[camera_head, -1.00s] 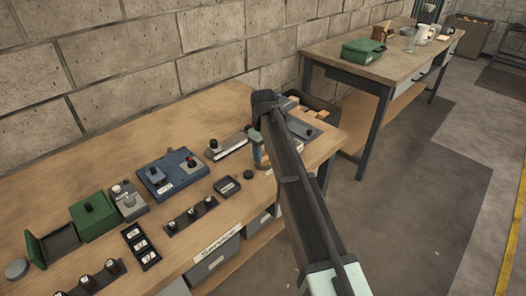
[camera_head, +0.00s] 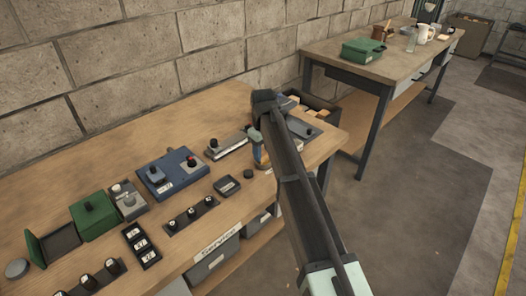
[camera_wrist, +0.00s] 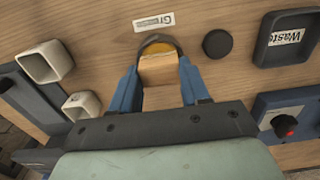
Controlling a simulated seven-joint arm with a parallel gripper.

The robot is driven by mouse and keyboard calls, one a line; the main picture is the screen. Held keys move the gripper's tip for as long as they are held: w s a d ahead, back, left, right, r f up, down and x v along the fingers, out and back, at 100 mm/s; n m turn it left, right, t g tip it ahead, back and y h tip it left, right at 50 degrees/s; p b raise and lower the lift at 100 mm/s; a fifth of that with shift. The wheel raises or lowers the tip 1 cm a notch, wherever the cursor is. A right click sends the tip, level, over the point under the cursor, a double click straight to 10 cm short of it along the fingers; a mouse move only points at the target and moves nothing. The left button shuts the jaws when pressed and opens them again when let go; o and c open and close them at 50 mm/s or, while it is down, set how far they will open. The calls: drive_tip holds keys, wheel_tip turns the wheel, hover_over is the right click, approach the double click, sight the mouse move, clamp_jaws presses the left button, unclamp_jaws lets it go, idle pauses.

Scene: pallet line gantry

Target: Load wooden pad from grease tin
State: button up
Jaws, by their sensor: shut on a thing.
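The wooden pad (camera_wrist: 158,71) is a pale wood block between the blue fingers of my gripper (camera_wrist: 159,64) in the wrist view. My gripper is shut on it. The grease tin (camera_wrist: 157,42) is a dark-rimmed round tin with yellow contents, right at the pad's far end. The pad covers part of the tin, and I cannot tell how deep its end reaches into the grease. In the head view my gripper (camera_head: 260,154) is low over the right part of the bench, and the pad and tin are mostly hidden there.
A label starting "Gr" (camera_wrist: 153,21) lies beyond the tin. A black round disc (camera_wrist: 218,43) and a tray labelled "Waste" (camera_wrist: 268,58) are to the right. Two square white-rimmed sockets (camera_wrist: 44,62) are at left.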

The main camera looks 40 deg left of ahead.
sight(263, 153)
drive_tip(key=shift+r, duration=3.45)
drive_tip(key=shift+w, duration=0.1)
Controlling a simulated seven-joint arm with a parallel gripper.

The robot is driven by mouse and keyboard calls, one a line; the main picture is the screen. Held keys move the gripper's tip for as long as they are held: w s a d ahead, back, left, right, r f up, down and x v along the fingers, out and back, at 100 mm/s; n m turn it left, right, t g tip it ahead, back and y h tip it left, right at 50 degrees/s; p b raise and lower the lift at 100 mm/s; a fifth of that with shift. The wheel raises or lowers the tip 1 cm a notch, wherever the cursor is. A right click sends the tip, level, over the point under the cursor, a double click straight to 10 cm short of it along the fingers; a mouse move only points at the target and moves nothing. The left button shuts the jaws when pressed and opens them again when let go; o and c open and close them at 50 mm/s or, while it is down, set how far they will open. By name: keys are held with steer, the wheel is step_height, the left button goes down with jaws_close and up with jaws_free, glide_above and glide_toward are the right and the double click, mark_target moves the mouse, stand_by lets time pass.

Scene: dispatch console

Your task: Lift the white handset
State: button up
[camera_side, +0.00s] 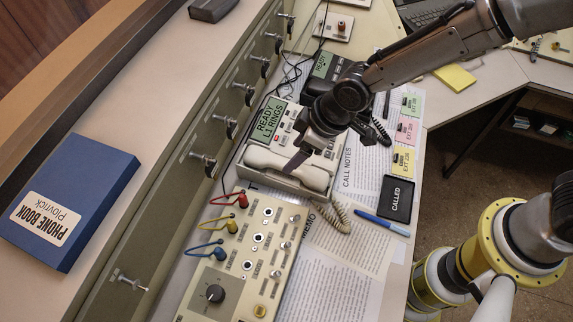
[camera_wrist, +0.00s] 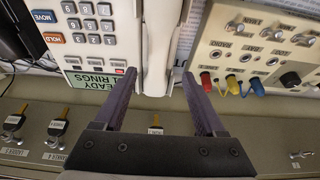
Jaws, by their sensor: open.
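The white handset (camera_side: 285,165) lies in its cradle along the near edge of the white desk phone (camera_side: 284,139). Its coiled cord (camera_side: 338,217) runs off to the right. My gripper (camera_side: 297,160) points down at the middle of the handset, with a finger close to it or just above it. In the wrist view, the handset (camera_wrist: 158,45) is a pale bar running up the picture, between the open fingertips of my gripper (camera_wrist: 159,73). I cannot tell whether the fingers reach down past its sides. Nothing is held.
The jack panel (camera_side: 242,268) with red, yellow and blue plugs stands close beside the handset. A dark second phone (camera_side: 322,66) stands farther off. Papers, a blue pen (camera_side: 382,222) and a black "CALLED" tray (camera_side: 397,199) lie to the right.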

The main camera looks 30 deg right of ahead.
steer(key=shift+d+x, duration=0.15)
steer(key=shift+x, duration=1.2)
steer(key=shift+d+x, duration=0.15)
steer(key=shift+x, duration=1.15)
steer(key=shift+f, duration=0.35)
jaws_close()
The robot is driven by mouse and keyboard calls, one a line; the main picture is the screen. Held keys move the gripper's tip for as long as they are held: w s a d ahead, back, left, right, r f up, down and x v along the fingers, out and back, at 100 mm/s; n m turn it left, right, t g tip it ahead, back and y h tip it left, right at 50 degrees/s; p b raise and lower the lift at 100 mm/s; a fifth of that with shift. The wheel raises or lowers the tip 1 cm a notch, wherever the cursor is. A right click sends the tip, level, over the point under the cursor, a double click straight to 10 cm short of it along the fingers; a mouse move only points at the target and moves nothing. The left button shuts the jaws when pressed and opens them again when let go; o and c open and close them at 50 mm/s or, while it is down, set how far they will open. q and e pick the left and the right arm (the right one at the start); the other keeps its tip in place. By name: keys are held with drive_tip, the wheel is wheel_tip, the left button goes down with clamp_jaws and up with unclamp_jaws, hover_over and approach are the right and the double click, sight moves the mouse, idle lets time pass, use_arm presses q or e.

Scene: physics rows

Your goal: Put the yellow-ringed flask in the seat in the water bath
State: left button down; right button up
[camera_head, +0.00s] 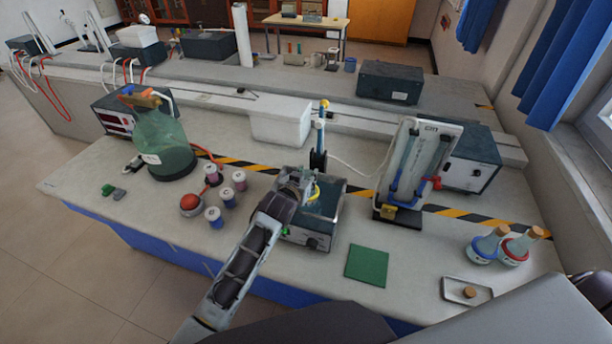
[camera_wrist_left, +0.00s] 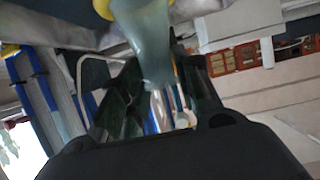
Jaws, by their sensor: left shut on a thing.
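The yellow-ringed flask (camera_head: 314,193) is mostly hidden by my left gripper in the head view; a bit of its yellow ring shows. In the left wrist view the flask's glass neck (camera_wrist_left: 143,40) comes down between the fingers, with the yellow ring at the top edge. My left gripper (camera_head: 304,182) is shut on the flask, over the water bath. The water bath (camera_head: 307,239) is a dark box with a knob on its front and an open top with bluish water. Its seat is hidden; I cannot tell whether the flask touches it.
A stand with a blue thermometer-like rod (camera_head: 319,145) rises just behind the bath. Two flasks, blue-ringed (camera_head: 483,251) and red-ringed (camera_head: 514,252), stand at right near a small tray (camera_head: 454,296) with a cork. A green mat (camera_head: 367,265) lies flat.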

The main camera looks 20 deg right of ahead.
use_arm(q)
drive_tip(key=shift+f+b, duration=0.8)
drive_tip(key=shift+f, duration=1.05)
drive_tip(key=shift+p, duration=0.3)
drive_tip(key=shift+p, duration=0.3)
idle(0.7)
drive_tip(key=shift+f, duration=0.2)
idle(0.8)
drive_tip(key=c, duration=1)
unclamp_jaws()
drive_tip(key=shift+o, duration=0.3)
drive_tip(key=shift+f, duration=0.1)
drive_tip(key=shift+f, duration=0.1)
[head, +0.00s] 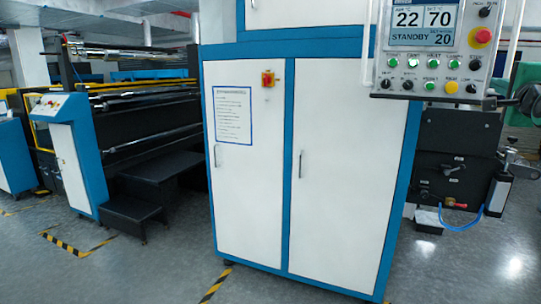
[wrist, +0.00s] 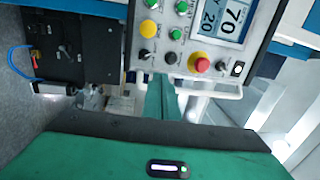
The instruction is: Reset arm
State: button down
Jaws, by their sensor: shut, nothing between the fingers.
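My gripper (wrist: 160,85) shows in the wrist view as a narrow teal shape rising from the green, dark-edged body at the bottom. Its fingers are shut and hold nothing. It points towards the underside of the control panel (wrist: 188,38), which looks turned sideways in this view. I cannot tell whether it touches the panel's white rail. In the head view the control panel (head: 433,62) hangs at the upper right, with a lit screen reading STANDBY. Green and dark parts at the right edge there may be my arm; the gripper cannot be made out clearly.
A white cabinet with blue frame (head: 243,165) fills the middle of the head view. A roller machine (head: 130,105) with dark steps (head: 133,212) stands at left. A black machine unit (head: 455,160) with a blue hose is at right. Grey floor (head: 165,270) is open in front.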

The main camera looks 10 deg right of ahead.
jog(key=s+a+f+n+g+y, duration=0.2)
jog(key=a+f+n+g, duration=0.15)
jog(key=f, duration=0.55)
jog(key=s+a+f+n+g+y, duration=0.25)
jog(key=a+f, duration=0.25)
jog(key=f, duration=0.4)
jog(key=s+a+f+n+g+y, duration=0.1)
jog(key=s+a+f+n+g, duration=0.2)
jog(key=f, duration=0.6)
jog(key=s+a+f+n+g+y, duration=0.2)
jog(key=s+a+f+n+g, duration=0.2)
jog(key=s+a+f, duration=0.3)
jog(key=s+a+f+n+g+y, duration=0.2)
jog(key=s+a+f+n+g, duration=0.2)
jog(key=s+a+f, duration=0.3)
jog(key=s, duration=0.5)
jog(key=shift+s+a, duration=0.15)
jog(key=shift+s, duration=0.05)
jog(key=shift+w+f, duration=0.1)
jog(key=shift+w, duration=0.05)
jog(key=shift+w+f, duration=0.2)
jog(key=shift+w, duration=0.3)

━━━━━━━━━━━━━━━━━━━━

[What to produce]
Determine how many lines contain the word "Your" and reply with that number alone.

[Written answer]
2